É certo que este dever de vigilância não comporta a obrigação de representar todos os riscos que a coisa pode provocar visto ser virtualmente impossível prevenir todos os riscos e é excessivo crer-se que só pela eliminação completa de todos eles se observaria um tal dever. “O que aos entes públicos se exige é que representem todos os riscos prováveis e, de entre os demais possíveis, os que, por não serem extraordinários ou fortuitos, ainda pudessem caber nas expectativas de um avaliador prudente (vd. os arts. 4º, n.º 1, do DL n.º 48.051, de 21/11/67, e 487º, n.º 2, do Código Civil); e, em seguida, exige-se que tais entes previnam os riscos representados, desde que não haja motivos logísticos ou orçamentais que, «ab extra», o impossibilitem.” – ac deste STA de 29-01-2009 (rec. 966/08).

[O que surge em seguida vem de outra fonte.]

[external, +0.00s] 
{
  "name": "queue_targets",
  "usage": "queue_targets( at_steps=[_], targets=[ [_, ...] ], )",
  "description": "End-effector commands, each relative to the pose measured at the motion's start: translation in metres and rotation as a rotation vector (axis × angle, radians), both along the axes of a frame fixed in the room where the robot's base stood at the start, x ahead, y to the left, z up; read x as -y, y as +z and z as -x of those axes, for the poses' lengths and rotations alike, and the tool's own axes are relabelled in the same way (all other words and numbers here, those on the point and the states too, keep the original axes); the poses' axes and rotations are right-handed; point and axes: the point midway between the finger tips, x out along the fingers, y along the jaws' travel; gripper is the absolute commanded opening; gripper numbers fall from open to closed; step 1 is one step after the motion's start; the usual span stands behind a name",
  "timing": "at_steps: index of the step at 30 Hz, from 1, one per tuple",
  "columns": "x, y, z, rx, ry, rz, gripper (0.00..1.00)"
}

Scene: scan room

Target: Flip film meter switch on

Ora, o rebentamento de uma conduta de água quando a mesma está a ser sujeita a obras é um risco previsível e, até, provável, pelo que se exigia que a Recorrente o representasse e o prevenisse.
Ora, a Recorrente não conseguiu demonstrar ter cumprido esse dever.
O que nos força a concluir que não elidiu a presunção estabelecida no art.º 493.º/1 do CC parecendo resultar da forma como estruturou a sua defesa que cuidava que, por não ser a executor directa das obras, não só estava desligada da obrigação de as fiscalizar como também que não era responsável pelos danos que elas eventualmente causassem.
O que, como se acaba de ver, não é verdade.
Não há, pois, que censurar o decidido.
Termos em que os Juízes que compõem este Tribunal acordam em negar provimento ao recurso confirmando-se, assim, a decisão recorrida.
Sem custas, atenta a isenção da Recorrente.
Lisboa, 23 de Fevereiro de 2012. – Alberto Acácio de Sá Costa Reis (relator) – Adérito da Conceição Salvador dos Santos – Luís Pais Borges.